Start Supplied information

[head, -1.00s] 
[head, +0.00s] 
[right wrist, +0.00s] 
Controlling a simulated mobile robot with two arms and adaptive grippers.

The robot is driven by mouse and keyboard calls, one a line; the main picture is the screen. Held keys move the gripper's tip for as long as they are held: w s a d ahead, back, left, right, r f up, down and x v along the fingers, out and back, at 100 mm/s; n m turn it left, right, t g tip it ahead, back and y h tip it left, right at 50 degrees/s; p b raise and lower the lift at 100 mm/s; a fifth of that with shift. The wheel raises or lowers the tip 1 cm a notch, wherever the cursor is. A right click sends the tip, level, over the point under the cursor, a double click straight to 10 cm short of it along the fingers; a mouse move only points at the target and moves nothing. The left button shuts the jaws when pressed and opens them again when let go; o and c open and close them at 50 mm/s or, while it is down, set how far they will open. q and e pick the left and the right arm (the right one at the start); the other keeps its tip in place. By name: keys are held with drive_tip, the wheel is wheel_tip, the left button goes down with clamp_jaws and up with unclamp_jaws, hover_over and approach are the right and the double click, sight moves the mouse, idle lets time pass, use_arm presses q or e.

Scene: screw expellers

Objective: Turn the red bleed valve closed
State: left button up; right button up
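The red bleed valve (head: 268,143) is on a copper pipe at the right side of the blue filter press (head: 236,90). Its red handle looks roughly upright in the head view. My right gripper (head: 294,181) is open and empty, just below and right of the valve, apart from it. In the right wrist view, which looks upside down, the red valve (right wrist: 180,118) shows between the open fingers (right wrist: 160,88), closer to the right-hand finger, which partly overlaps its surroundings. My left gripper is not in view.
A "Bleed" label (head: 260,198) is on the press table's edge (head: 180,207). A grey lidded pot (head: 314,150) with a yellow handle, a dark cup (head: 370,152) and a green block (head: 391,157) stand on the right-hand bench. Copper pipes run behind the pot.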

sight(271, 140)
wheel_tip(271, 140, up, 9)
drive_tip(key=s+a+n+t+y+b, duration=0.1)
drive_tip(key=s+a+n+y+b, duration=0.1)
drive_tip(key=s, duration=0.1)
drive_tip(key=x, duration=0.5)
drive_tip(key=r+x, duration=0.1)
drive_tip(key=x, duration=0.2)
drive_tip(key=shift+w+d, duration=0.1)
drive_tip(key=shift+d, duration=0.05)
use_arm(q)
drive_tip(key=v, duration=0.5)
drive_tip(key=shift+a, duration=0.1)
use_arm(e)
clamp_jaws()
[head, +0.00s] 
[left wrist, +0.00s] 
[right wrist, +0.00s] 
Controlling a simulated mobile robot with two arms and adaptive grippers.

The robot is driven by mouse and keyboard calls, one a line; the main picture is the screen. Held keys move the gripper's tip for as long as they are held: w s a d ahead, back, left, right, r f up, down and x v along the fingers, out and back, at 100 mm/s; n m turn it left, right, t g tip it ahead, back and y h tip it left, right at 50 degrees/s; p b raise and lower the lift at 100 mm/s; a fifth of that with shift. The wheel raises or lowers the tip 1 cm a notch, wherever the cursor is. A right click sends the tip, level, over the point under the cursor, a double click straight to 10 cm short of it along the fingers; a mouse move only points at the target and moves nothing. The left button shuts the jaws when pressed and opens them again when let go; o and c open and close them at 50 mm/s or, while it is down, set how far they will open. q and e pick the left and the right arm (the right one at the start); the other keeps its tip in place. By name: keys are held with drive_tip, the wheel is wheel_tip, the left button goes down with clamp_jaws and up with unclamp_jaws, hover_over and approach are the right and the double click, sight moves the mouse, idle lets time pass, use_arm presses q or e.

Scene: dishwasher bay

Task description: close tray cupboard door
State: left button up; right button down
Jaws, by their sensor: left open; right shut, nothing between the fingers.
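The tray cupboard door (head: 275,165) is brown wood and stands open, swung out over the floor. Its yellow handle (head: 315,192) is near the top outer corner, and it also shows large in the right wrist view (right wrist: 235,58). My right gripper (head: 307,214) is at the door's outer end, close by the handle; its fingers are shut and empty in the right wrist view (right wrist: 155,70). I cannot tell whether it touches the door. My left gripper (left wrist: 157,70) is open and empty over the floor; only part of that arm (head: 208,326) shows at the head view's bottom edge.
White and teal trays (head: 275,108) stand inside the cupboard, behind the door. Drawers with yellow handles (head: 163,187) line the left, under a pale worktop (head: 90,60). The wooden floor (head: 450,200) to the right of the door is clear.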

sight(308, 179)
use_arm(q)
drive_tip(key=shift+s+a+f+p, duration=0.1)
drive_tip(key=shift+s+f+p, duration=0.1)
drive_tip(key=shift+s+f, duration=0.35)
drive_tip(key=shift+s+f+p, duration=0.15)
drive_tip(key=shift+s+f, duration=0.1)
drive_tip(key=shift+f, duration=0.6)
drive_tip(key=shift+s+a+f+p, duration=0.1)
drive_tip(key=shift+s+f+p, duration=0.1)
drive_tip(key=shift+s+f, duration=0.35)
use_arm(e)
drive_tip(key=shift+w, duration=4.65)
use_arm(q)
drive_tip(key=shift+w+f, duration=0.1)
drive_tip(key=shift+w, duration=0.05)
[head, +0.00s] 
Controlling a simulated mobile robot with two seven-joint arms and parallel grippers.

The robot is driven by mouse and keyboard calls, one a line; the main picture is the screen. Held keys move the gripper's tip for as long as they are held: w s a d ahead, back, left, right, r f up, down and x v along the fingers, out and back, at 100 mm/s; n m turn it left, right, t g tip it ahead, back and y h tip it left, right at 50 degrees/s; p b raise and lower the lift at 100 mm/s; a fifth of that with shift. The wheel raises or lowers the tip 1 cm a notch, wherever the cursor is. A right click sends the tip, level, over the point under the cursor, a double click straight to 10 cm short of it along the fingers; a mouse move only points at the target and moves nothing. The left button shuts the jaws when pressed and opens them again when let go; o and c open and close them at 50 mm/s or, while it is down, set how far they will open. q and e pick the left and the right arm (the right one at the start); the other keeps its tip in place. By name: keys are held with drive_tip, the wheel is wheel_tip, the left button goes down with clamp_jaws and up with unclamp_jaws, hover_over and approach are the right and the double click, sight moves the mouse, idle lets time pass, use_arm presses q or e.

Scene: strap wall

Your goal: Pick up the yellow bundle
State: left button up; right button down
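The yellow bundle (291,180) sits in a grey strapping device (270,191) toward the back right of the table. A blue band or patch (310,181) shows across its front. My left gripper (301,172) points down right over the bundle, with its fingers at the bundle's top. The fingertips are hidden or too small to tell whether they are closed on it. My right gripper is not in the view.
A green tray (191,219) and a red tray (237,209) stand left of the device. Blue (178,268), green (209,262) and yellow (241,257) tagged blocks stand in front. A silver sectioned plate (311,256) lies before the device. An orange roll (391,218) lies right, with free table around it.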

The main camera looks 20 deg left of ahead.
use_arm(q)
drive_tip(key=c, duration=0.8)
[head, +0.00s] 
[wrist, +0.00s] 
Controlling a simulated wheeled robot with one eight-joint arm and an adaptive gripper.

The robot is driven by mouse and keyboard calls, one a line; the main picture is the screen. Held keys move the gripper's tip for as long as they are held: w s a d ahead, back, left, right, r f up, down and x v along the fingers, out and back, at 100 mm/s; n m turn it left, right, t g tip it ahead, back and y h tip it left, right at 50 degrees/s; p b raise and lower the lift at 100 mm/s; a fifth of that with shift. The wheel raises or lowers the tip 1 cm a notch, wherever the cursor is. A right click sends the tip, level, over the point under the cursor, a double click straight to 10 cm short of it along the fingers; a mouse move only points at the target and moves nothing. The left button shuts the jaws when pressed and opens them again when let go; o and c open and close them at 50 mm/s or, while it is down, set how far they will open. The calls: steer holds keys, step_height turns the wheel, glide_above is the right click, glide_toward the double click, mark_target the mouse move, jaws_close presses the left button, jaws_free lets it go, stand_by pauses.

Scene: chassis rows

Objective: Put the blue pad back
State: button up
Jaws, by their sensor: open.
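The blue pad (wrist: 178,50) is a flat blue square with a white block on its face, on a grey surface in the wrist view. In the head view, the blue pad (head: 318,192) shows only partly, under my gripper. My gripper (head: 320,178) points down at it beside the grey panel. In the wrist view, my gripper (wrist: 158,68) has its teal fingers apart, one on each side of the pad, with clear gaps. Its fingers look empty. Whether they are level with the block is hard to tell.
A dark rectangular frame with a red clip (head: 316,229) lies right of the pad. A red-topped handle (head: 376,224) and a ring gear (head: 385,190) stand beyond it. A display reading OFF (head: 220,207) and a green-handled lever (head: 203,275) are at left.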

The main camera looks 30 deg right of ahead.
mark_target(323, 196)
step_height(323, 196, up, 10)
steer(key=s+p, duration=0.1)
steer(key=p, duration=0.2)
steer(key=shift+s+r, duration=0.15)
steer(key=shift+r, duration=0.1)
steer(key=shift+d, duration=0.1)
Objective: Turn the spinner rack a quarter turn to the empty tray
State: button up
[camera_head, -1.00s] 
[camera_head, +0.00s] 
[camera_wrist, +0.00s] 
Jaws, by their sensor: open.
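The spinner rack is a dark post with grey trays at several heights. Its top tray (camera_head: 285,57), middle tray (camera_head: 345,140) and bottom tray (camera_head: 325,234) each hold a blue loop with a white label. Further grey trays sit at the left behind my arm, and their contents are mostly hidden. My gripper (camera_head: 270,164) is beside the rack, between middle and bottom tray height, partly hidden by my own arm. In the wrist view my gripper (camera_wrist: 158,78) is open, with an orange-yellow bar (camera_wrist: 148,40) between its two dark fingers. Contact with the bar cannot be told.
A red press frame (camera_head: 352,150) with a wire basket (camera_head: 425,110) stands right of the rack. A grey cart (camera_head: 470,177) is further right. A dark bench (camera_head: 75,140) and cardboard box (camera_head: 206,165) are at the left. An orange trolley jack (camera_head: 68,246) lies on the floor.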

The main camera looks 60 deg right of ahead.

End Supplied information

▶ [Directions for this task] Everything from the line with "[wrist, +0.00s]" through the line with "Controlling a simulated wheeled", both ends included, should be repeated exactly; nothing else should appear.

▶ [Output of the task]
[wrist, +0.00s] 
Controlling a simulated wheeled robot with one eight-joint arm and an adaptive gripper.

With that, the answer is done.